D-9’s democratic atmosphere may be even more of a draw to dancers than its performing opportunities. Unlike a traditional dance company, where an artistic director calls the shots, D-9 members operate in consensus. The upside: a communicative working environment. The downside: committee-created art. Herein lies the problem.

Individually, each of D-9’s members is a fine dancer—strong, enthusiastic, physically articulate. But as a collective, the group suffers from herd syndrome. It’s a little creepy to see even the three new dancers (Freya Wormus, Kate Kerschbaum, and Kelly Parker—all fabulous on their own) succumb to commonness.

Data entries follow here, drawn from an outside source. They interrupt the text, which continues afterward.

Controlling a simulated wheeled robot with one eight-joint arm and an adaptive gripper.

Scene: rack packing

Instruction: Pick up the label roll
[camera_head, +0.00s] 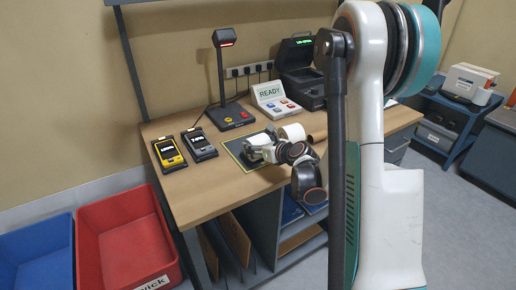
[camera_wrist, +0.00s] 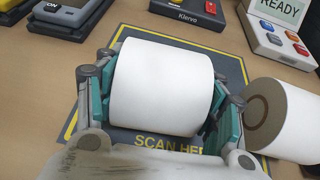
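A white label roll (camera_wrist: 163,88) lies between the two fingers of my gripper (camera_wrist: 165,95) in the wrist view, over the dark scan mat (camera_wrist: 165,142) with yellow edging. The left teal pad appears against one end of the roll. The right pad is very close to the other end, and I cannot tell whether it touches. Whether the roll rests on the mat or is raised is also unclear. In the head view, my gripper (camera_head: 259,149) is low over the mat (camera_head: 236,150), and its links partly hide the roll.
A second roll (camera_wrist: 286,118) with a brown core lies right of my gripper. A button panel with a READY sign (camera_head: 270,99), a scanner stand (camera_head: 225,85) and a black printer (camera_head: 300,75) stand behind. Two handheld devices (camera_head: 170,152) lie at left. Red (camera_head: 125,240) and blue (camera_head: 35,255) bins are lower left.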

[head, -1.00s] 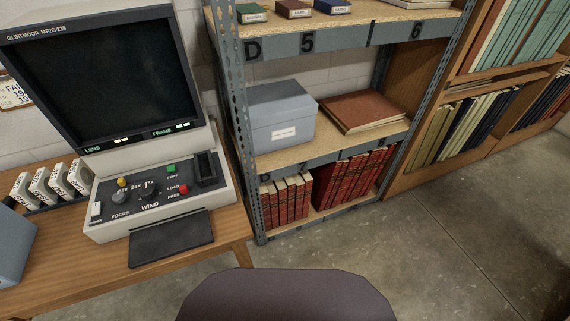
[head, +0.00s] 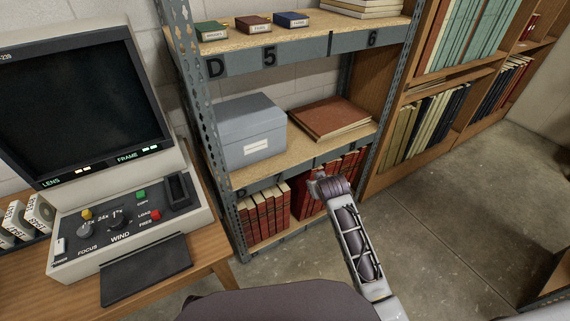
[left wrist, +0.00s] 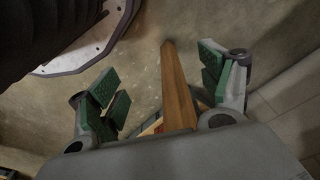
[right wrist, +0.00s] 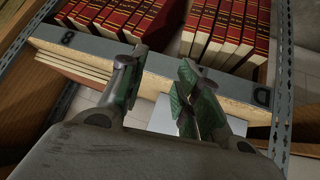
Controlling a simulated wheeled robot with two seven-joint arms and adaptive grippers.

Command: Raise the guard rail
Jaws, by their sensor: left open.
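No part stands out clearly as a guard rail. In the right wrist view a grey front strip (right wrist: 85,47) marked 8 and D runs along a shelf edge, with red books (right wrist: 225,30) beyond it. My right gripper (right wrist: 162,75) is open and empty before this strip; whether it touches it I cannot tell. In the head view my right arm reaches toward the lower shelf of the metal rack (head: 270,185). My left gripper (left wrist: 160,85) is wide open in the left wrist view. A wooden bar (left wrist: 178,85) shows between and beyond its fingers. The left gripper is outside the head view.
A microfilm reader (head: 120,225) stands on a wooden desk (head: 215,262) at the left. A grey box (head: 250,130) and a brown folder (head: 330,118) lie on the middle shelf. A wooden bookcase (head: 385,130) adjoins the rack. Concrete floor (head: 460,220) is clear at the right.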

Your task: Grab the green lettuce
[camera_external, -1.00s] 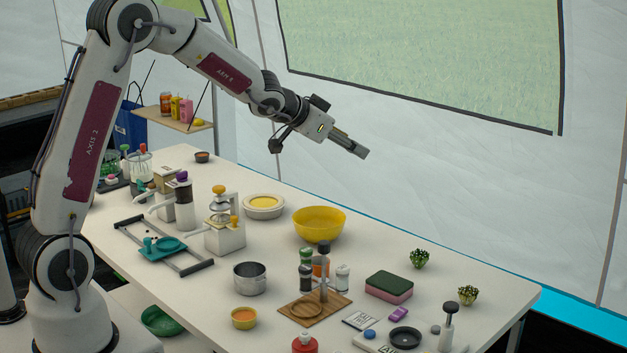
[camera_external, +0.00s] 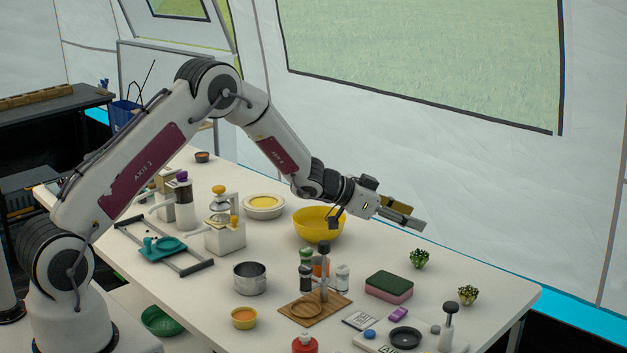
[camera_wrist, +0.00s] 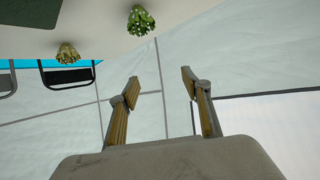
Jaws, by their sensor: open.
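A small, leafy green lettuce (camera_external: 419,258) sits on the table near its far edge. It also shows at the top of the wrist view (camera_wrist: 140,20). A second leafy clump (camera_external: 467,294), more yellowish, sits closer to the table's right end. This clump shows to the left of the green one in the wrist view (camera_wrist: 67,53). My gripper (camera_external: 413,216) is above the far edge of the table, up and slightly left of the green lettuce, apart from it. Its two fingers are spread and empty in the wrist view (camera_wrist: 160,82).
A yellow bowl (camera_external: 319,226) stands left of my gripper, partly behind my wrist. A green-and-pink sponge (camera_external: 389,287) lies in front of the green lettuce. Bottles and a wooden board (camera_external: 336,308) stand nearer. The tent wall (camera_external: 480,180) rises behind the table. Bare tabletop surrounds the lettuce.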

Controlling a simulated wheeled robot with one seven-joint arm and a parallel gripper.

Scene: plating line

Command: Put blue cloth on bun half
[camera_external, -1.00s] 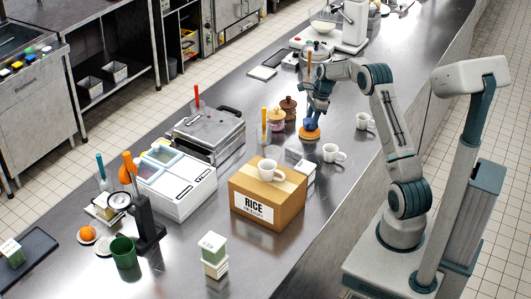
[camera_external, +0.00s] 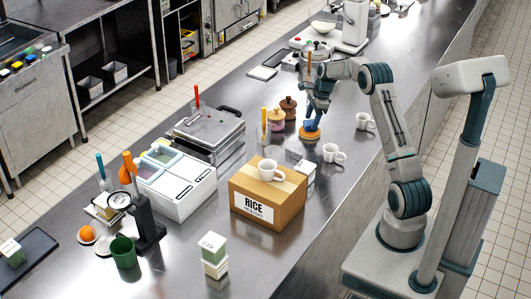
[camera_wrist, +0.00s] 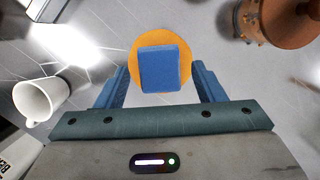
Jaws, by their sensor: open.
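The bun half (camera_wrist: 178,86) is a round orange-tan disc on the steel counter, centred ahead of my gripper in the wrist view. The blue cloth (camera_wrist: 163,69) is a small folded blue block lying on top of the bun half, with the orange rim showing around it. My gripper (camera_wrist: 160,84) is open, with one blue finger on each side of the cloth and a gap visible at both sides. In the external view the cloth (camera_external: 311,126) sits on the bun half (camera_external: 310,135) just below my gripper.
A white mug (camera_wrist: 40,101) lies to the left in the wrist view, and a brown wooden pot (camera_wrist: 275,22) is at the upper right. Another mug (camera_external: 363,121) stands right of my gripper in the external view. A rice box (camera_external: 285,210) with a mug on top is nearer the camera.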

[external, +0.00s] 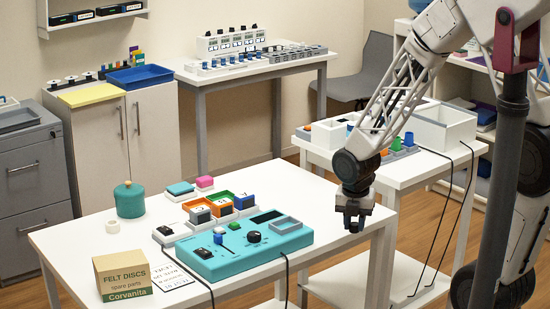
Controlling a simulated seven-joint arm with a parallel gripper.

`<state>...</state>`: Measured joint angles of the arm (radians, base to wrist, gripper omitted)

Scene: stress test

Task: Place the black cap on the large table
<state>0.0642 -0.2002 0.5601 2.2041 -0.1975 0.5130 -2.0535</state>
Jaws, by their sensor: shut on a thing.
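My gripper (355,222) points down over the right edge area of the large white table (75,240). It is shut on a small dark thing, which looks like the black cap. The fingers and the held thing are both dark, so its outline is hard to make out. I cannot tell the exact gap between it and the tabletop.
A turquoise control panel (222,263) with knobs and cables stands left of my gripper. A smaller white table (425,170) stands behind right. Bare tabletop shows at right and front left.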

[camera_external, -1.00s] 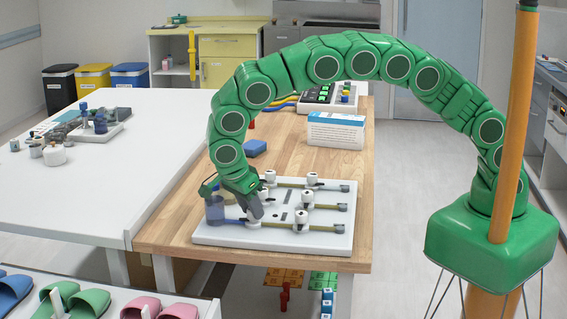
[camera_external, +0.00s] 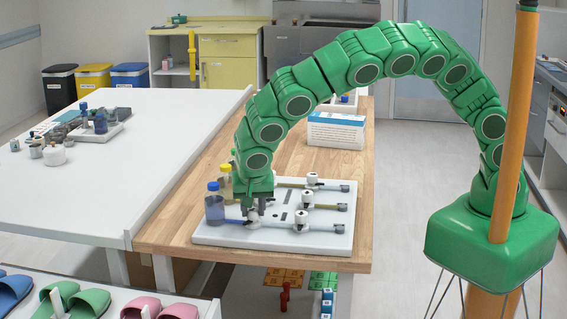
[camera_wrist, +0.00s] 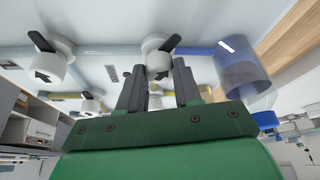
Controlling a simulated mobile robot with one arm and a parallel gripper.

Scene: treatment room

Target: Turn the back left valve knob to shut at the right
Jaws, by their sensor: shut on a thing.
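A white board (camera_external: 215,236) with rows of white valve knobs lies on the wooden table. My gripper (camera_external: 251,209) points down at the board's left side in the outside view, shut on the white knob (camera_external: 253,217) of the blue line, beside the blue bottle (camera_external: 214,208). In the wrist view, my gripper's fingers (camera_wrist: 160,78) stand on either side of this knob (camera_wrist: 155,60). Its black lever (camera_wrist: 170,43) slants to the upper right. My gripper hides parts of the other left-hand knobs in the outside view.
Another knob (camera_wrist: 52,65) with a black lever stands left in the wrist view. A white box (camera_external: 336,130) stands farther back. The white table (camera_external: 110,180) adjoins at the left.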

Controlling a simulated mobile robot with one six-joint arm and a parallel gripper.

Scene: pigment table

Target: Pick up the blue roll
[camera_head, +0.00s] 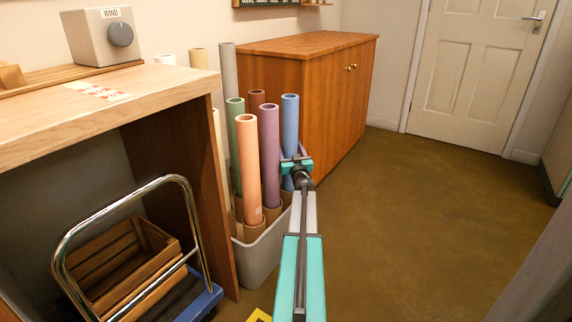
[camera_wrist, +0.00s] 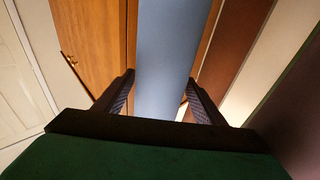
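The blue roll (camera_head: 290,118) stands upright at the right side of a pale bin of rolls in the head view. My gripper (camera_head: 294,163) is at its lower visible part, in front of it, and hides some of it. In the wrist view the blue roll (camera_wrist: 170,50) runs up the middle, between the lines of the two dark fingers of my gripper (camera_wrist: 161,82). The fingers are apart, with a light gap beside the right one. I cannot tell whether the fingertips touch the roll.
The pale bin (camera_head: 262,258) also holds an orange roll (camera_head: 248,165), a purple roll (camera_head: 269,140), a green roll (camera_head: 235,130) and others close by. A wooden cabinet (camera_head: 330,95) stands right behind. A workbench (camera_head: 120,95) and a trolley (camera_head: 80,235) are left. Floor at right is clear.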

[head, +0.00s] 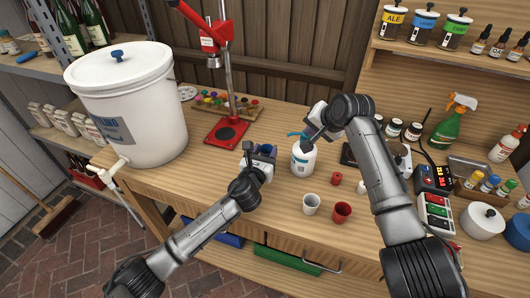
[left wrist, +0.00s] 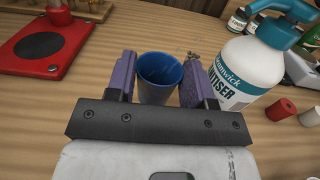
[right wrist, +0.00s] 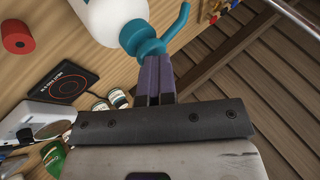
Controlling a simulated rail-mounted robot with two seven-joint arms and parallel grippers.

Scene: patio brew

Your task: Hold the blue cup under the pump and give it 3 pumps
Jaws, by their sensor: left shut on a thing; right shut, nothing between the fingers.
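The blue cup (left wrist: 160,75) is between the fingers of my left gripper (left wrist: 160,85), which is shut on it. The cup is upright and looks empty inside. In the head view my left gripper (head: 262,158) holds the cup just left of the pump bottle. The pump bottle (head: 303,160) is white with a teal pump head and a sanitiser label (left wrist: 243,75). My right gripper (head: 310,140) is shut and empty at the pump head. In the right wrist view its closed fingertips (right wrist: 154,60) are against or just over the teal pump head (right wrist: 145,35); I cannot tell if they touch.
A red capping press (head: 226,130) stands behind left. A large white bucket (head: 130,110) is at the left.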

Perhaps in honor of shared responsibility standing out is a no-no. Or maybe D-9’s work habits encourage lassitude: After a choreographer has set a piece, the dancers rehearse alone or with their peers serving as directors. Without the push of a strong vision, the resulting performances tend toward homogeneity. In addition, perfecting one movement style takes years of practice. Constantly switching between many styles not only is damned hard on the physique, it can be schizophrenic. When the going gets tricky, D-9 dancers are more likely to fall back on dependable steps and the warmth of their smiles rather than tackle the more subtle, ephemeral, and difficult performance details, such as expansive dynamic range and crisp timing.

As usual, D-9 created West Works around a theme—in this case, West Coast choreographers. Sections of Peggy Piacenza’s eccentric Voices from a Troubled Paradise punctuated the program three times, interspersed among the four other works on the bill like bright green bows on a multi-tiered hanger. Unfortunately, this external structure wasn’t enough to support the concert’s mostly flabby choreography.

The dancing in Greg Bielemeier’s potentially lush Trio for Three and Crispin Spaeth’s saccharine quartet, Love Macro, was distressingly one-note. Neither dance is a great work of art, and in these performances costumes and lighting offered the only real distinction. In the latter piece, lighting designer Meg Fox’s pulsing heart projections in shades of candy apple and bubble-gum pink upstaged most of the cast. Charging around like a horny grizzly, Kara O’Toole momentarily injected the piece with a hilarious dose of satire, while the other dancers tended to neutralize every gesture—even butt grabs. Performances of Piacenza’s loopy pieces, featuring dancers making designs and fooling around with and envying each other’s helium balloons, required much more tomfoolery and neurosis than D-9 offered. And Amii LeGendre’s interminably long Just Stop It, a mash of hostile pushing, delerium tremens, and supposed redemption, lacked grit.

Sarah McCormick’s Inheritance, set to Hamza El Din’s gently percussive Escalay, offered the only fresh breath of the evening. Four “mothers” and five “children” manifested McCormick’s simple message: Love—what goes around comes around. The sophisticated patterns and rhythmic counterpoint wrapped the dancers in a rich solution that rose like cream to the top of the evening. Here, the dancers could lose themselves and still stand out—which leads to the moral of this story: Excellent choreography makes excellent dancers. D-9, especially, needs to take heed.